We have partial observations of the output \(u_i\), which are located in domain at positions \(\vec{x}_i\). We may also have data about the boundary conditions, such as Neumann boundary conditions \(\nabla u \cdot \vec{n} = g_i\) at boundary locations \(\vec{x}_i^b\).

We now approximate the unknown function with a neural network: \[u(\boldsymbol{x}) \approx \hat{u}(\boldsymbol{x}; \boldsymbol{\theta}) = NN(\boldsymbol{x};\boldsymbol{\theta})\]

parametrized with trainable parameters \(\vec{\theta}\). We postulate a loss function composed of 3 terms:

\[\begin{eqnarray} \mathcal{L}(\{u_i,\boldsymbol{x}_i\},\{g_i,\boldsymbol{x}_i^b\},\boldsymbol{\theta}, \boldsymbol{\lambda}) &=& MSE_{data}(\{u_i,\boldsymbol{x}_i\},\boldsymbol{\theta})\\ &+& MSE_{PDE}(\boldsymbol{\theta}, \boldsymbol{\lambda})\\ &+& MSE_{boundary}(\{g_i,\boldsymbol{x}_i^b\},\boldsymbol{\theta}) \end{eqnarray}\] The first term is just the mean squared error loss that we have seen previously, and encourages the network to learn the available data: \[MSE_{data}(\{u_i,\boldsymbol{x}_i\},\boldsymbol{\theta}) = \frac{1}{N}\sum_i^N (u_i - \hat{u}(\boldsymbol{x}_i; \boldsymbol{\theta}))^2\]

The second term can be seen as a model mismatch and encourages the network to satisfy the equation encoded in \(\mathcal{N} = 0\): \[MSE_{PDE}(\boldsymbol{\theta}, \boldsymbol{\lambda}) = \frac{1}{R}\sum_i^R (\mathcal{N}[\hat{u}(\boldsymbol{x}_i^r,\boldsymbol{\theta};\boldsymbol{\lambda}])^2\]

Here, we will evaluate the PDE at locations \(\vec{x}_i^r\), called “collocation points”, that can be generated randomly at every optimization iteration or can have predefined values. Minimizing this term will ensure that the model is approximately satisfied in the entire domain. We can also leave the parameters of the PDE \(\vec{\lambda}\) as trainable variables that will be learned during the optimization process.
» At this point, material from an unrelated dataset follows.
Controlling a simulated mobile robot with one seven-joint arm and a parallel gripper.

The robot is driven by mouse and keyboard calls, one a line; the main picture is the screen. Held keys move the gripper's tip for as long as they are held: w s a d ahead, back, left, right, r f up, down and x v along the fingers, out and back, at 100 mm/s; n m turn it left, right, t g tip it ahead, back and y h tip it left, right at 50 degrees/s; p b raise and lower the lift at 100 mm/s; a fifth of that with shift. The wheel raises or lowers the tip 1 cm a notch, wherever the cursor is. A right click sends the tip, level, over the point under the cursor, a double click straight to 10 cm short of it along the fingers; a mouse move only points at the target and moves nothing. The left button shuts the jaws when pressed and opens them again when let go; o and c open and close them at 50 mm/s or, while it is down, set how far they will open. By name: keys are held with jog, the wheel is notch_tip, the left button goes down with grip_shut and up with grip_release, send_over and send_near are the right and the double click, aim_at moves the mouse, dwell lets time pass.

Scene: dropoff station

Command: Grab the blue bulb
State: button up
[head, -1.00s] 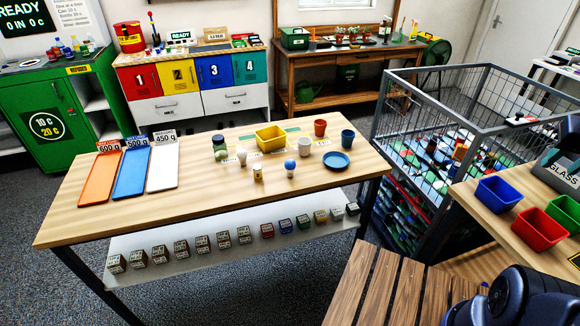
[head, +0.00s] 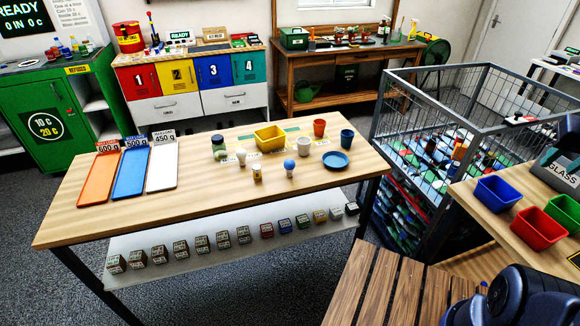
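The blue bulb (head: 290,165) stands upright on the wooden table (head: 215,205), its round blue top above a pale base. A white bulb (head: 241,156) stands to its left, and a small white and yellow item (head: 257,172) is between them, nearer the front. A blue plate (head: 336,159) lies to its right and a white cup (head: 304,146) stands behind it. My arm shows as a dark shape at the lower right corner, far from the bulb. My gripper's fingers are not visible.
A yellow bin (head: 270,138), a green jar (head: 219,147), a red cup (head: 319,128) and a blue cup (head: 347,138) stand near the bulb. Orange, blue and white trays (head: 162,168) lie at the left. A wire cage (head: 420,130) stands right of the table.

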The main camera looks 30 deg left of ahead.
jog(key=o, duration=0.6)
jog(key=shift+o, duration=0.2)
Finally, we have a boundary term that ensures the boundary conditions are satisfied:

\[MSE_{boundary}(\{g_i,\boldsymbol{x}_i^b\},\boldsymbol{\theta}) = \frac{1}{B}\sum_i^B (\nabla \hat u (\boldsymbol{x}_i^b; \boldsymbol{\theta})\cdot \boldsymbol{n} - g_i)^2\]

Note that is we have Dirichlet boundary conditions we can simply add them as data. Now, we will train the network to minimize the loss function to obtain a solution that approximates the data, the model and boundary conditions.

Example: Burger’s equation

\[\mathcal{N}[u(x,t),\lambda] = \frac{\partial u}{\partial t} + u\frac{\partial u}{\partial x} - \lambda\frac{\partial^2 u}{\partial x^2} = 0\] with \(x \in [-1,1],\, t \in [0,1]\), initital condition: \(u(x, 0) = - \sin(\pi x)\), boundary conditions: \(u(-1,t) = u(1,t) = 0\). Note that we don’t have Neumman boundary conditions, so we don’t need the \(MSE_{boundary}\) term in the loss function.

Solution of Burgers equation with physics-informed neural networks. Image from: M. Raissi et al. / Journal of Computational Physics 378 (2019) 686–707

Advantages of the intrusive approach:

  • the neural network can “see” the entire model and learn from it with gradient-based optimization. Taking this gradient would be a nightmare to do by hand, but it is only one line of code with modern machine learning languages.
  • can bypass some conditions that would make the inverse problem ill-posed, such as boundary conditions
  • useful when we are not sure if the model is satisfied exactly.

Disadvantages:

  • sometimes the models can be too complex to be coded in a machine learning language.
  • can be slow and inaccurate to solve forward problems without any data.